Сделай лошади еще один шаг, и я был бы придавлен. Ничто не могло меня спасти. Ведь тягалку можно передвигать только вперед, поднять копну весом в десятки пудов было трудно да и людей не собрать. Так медленно и мучительно мог умереть расслабившийся и засмотревшийся по сторонам мальчик. Милые мои Карюха и Малыш, вы оказались умнее и собраннее подростка и вовремя остановились... Выбрался из-под тягалки и стоять не могу - ноги дрожат, голос потерял. Потом подошел к лошадям, молча обнял их головы, гладил их. Они продолжали стоять. Парень, проезжавший мимо на пустой тягалке, спросил, что случилось, а я молчал, делая вид, что поправляю сбрую...

КОНЧИЛОСЬ ДЕТСТВО

Судьба маму не баловала. В 32 года она мучительно и мужественно умирала. В январе 1921 года на Кубани все еще бродили разные политические и просто разбойные банды. В конце января одна из банд совершила набег и на наш хутор, стоящий вдали от крупных поселений. Окружив его, бандиты начали стрелять в окна хаты. Мы, дети, прижались к стене под подоконником, и пули нас не могли достать. Мама в это время болела и лежала у стены напротив окон. Шальная разрывная пуля "бум-бум" попала в руку. Она прижала рану полотенцем. Но кровь сочилась, окрашивая подушки в бурый цвет. А бандиты все стреляли. В выбитые окна врывался холод. Мне вдруг стало не страшно. Может, любовь к маме преодолела страх... Я встал, снял нижнюю рубашку, разорвал ее и начал делать перевязку. Ей было больно, однако она даже улыбалась и помогала мне другой рукой. Но кровь просачивалась, ведь я не умел этого делать... Бандиты ворвались в хату, связали руки всем детям и бросили на земляной пол. В окна дул холодный ветер. Грабить собственно и нечего было. Забрали всю верхнюю одежду, зерно, пару лошадей...

Маму увезли за тридцать верст, где был фельдшерский пункт, но не было даже необходимых лекарств. Через неделю в станицу отвезли и меня. Жил у дяди и часто навещал маму. Почти два месяца она ежедневно встречала меня улыбкой. Разве понимал я тогда, как она страдала, как мужественно перенесла ампутацию руки из-за начавшегося заражения крови...

Еще до моего поступления в школу она обучила меня чтению на русском и украинском языках (сама училась в школе всего два года), мечтала о том, как ее сын выучится и может даже станет писарем в атаманском правлении...

6 апреля 1921 года, как всегда, прибежал к ней возбужденно-радостный. Сел на край кровати. Она обняла здоровой рукой и сказала: "Посиди со мной сегодня подольше. Я скоро умру... А ты учись..."

Что она еще говорила, не помню.
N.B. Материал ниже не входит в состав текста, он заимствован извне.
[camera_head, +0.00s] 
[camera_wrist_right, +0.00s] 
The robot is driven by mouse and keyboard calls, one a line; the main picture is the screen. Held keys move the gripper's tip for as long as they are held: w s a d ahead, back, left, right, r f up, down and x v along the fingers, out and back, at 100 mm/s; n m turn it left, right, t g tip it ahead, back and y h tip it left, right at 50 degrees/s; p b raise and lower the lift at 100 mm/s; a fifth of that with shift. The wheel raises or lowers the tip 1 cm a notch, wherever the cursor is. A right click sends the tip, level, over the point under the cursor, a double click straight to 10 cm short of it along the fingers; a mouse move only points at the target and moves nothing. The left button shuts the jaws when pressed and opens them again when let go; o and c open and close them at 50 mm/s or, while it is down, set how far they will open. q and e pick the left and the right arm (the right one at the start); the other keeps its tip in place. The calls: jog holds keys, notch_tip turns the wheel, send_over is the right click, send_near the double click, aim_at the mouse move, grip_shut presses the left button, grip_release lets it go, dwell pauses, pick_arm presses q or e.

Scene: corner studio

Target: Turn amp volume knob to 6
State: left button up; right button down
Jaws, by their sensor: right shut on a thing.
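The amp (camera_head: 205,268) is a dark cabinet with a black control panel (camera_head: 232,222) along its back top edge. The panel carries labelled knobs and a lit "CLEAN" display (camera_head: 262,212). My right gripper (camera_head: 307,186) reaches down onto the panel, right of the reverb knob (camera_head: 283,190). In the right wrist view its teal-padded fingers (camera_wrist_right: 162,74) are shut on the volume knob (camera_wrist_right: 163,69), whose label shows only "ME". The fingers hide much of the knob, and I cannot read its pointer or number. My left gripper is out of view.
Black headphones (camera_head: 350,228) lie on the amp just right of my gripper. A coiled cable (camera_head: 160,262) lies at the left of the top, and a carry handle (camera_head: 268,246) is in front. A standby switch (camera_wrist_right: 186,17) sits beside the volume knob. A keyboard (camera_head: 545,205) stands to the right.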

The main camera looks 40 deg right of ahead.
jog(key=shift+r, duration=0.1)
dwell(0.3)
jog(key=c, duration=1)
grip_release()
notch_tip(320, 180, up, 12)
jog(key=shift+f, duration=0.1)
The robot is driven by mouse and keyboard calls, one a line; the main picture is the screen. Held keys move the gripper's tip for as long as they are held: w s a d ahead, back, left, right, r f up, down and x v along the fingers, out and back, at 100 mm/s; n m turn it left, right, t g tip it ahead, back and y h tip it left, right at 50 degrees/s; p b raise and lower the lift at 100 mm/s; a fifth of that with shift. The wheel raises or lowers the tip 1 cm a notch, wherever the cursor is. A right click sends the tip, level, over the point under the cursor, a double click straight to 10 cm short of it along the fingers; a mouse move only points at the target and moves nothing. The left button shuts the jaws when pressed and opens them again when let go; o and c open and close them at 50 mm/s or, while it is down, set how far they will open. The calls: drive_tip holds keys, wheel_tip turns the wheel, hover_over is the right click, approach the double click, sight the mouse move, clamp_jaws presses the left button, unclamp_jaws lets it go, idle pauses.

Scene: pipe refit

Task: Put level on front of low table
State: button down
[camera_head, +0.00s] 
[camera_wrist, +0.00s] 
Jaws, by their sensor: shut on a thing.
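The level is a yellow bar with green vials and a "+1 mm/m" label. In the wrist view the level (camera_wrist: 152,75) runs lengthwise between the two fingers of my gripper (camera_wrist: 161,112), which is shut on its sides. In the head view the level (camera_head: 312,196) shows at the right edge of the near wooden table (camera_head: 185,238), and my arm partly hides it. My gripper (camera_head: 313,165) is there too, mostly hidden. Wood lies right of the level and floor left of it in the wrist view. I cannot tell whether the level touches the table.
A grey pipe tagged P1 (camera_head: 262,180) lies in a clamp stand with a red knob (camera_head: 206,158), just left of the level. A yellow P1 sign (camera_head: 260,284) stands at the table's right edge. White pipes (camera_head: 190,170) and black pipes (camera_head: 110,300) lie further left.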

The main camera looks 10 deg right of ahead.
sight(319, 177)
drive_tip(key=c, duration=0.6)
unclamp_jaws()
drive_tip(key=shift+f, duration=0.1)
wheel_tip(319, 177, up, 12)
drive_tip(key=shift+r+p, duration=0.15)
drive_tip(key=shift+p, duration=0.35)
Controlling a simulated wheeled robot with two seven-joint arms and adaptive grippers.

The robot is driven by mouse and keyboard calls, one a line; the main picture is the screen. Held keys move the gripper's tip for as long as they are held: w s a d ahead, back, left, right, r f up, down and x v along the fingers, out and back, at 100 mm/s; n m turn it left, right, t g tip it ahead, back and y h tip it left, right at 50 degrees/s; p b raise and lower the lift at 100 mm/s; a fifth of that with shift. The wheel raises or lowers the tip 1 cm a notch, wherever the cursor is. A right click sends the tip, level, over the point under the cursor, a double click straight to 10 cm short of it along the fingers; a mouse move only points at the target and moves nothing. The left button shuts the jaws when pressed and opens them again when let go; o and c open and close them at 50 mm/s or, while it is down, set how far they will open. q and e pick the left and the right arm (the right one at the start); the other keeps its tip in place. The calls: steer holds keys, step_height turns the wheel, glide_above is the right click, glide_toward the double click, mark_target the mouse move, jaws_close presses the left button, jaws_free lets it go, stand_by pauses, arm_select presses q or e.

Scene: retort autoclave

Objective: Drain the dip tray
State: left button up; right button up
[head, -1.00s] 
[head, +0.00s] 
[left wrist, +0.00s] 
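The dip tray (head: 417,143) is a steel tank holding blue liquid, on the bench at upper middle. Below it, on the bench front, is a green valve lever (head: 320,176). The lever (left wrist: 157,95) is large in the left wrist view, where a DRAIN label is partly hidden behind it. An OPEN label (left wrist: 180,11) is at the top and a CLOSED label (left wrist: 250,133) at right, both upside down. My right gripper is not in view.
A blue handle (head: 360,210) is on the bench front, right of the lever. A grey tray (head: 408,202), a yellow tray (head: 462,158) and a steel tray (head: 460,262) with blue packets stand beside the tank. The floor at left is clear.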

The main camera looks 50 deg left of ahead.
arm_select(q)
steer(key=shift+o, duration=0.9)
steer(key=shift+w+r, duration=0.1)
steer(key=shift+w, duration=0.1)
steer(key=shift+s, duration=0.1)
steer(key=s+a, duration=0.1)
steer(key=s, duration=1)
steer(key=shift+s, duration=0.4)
Я еще не знал, что такое смерть такого дорогого мне человека. 7 апреля утром она умерла. На похороны пришло много людей. Но я никого не видел. В состоянии какого-то бездумного оцепенения стоял у могилы, вероятно, ничего не слышал и не понимал, что со мною происходит. Но вот на крышку опущенного в могилу фоба стали бросать первые комья земли. И лишь тогда я осознал, что ведь это маму мою зарывают в землю. Я начал плакать. Слезы текли и текли. Я плакал молча, ничего не видя. Кто-то из дядей вел меня за руку... Так кончилось мое детство...

БОЙ БЫКОВ

После бандитского ограбления и смерти мамы пришлось мне полгода работать в совхозе, зарабатывать кукурузу на семена. Управляющим в 1921 году был бывший владелец имения немец Август Киндер. Наши земельные угодья граничили - у нас 7 десятин, у него триста. Ко мне он относился как к соседу. Вечерами, приглашая в свою комнату (семья жила в Ейске), наставлял бросать в борозду за плугом зерна кукурузы ровно, доверительно говорил:

- Советская власть до осени не дотянет, все опять будет моим, поэтому я так стараюсь все сохранить и собрать хороший урожай...
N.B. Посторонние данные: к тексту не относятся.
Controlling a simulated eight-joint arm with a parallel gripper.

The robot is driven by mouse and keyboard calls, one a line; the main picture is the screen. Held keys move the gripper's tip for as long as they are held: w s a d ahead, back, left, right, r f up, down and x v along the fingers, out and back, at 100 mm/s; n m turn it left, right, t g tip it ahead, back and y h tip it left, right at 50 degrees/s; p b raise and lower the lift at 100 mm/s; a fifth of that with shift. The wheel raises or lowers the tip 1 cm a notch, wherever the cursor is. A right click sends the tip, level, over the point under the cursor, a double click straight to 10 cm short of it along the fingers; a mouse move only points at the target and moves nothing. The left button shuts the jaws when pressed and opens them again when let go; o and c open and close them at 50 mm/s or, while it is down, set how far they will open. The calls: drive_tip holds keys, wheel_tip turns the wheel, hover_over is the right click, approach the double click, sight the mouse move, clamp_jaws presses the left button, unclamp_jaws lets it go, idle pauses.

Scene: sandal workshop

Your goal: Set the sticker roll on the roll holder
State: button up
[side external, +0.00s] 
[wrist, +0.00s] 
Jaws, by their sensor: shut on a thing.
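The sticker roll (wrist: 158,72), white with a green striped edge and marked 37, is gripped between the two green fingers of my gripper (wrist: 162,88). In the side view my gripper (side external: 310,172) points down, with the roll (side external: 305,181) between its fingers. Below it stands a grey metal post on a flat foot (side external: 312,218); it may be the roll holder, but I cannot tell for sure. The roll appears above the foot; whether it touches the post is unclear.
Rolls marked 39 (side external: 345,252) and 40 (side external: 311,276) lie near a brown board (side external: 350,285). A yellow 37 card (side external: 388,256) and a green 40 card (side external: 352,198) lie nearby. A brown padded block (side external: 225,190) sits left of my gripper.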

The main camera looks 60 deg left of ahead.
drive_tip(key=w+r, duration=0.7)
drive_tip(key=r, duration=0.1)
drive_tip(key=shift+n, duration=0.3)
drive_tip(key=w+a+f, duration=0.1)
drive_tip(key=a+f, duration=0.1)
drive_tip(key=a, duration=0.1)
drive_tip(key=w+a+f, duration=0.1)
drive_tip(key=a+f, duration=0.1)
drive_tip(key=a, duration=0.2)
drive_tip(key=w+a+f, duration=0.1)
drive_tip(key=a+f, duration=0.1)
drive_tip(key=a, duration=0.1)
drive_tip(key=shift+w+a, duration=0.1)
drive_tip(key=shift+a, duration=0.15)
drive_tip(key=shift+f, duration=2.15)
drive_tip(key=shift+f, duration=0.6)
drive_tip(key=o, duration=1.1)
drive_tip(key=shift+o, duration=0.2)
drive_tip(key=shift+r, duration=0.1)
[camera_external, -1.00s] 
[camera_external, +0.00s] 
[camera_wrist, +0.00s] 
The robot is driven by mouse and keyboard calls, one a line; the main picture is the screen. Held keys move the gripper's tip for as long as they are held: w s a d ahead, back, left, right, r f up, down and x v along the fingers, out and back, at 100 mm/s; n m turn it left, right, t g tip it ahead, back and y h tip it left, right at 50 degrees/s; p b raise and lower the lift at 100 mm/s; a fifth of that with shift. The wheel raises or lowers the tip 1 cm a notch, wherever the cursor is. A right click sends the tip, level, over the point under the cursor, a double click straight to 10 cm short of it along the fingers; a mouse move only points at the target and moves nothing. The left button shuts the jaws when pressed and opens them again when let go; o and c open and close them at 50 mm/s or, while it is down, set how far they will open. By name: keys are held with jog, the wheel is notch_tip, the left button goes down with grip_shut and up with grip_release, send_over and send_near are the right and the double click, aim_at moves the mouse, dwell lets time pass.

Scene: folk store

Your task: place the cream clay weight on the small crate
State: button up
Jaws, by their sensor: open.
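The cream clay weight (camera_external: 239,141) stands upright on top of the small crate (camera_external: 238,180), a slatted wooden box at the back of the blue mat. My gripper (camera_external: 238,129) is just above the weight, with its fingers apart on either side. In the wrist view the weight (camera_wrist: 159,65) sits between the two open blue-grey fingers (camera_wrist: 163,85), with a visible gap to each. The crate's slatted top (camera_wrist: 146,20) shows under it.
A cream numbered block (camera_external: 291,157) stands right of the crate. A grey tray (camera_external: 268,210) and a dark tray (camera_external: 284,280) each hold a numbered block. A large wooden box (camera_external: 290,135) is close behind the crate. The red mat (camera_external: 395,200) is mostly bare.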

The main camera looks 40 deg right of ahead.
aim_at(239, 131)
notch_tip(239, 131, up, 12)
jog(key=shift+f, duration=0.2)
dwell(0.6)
Почти двести лет прошло, как при Екатерине II мои предки переехали сюда из Германии. Много поколений нашего народа прожило здесь...

Совхоз имел большое стадо коров. Пришлось верхом на Карюхе вместе с другими ребятами пасти животных. А дело было нелегкое. Никаких изгородей не было. Для выпаса отводилась сравнительно небольшая площадь. Только осенью разрешали скоту пастись по скошенным полям. Вставали вместе с солнцем. По росе, пока не появились овода, животные паслись спокойно. Чем выше солнце, чем жарче, тем яростнее нападают и больно жалят мухи, особенно овода. Надо было гнать скот на базы, поить и подкармливать сеном.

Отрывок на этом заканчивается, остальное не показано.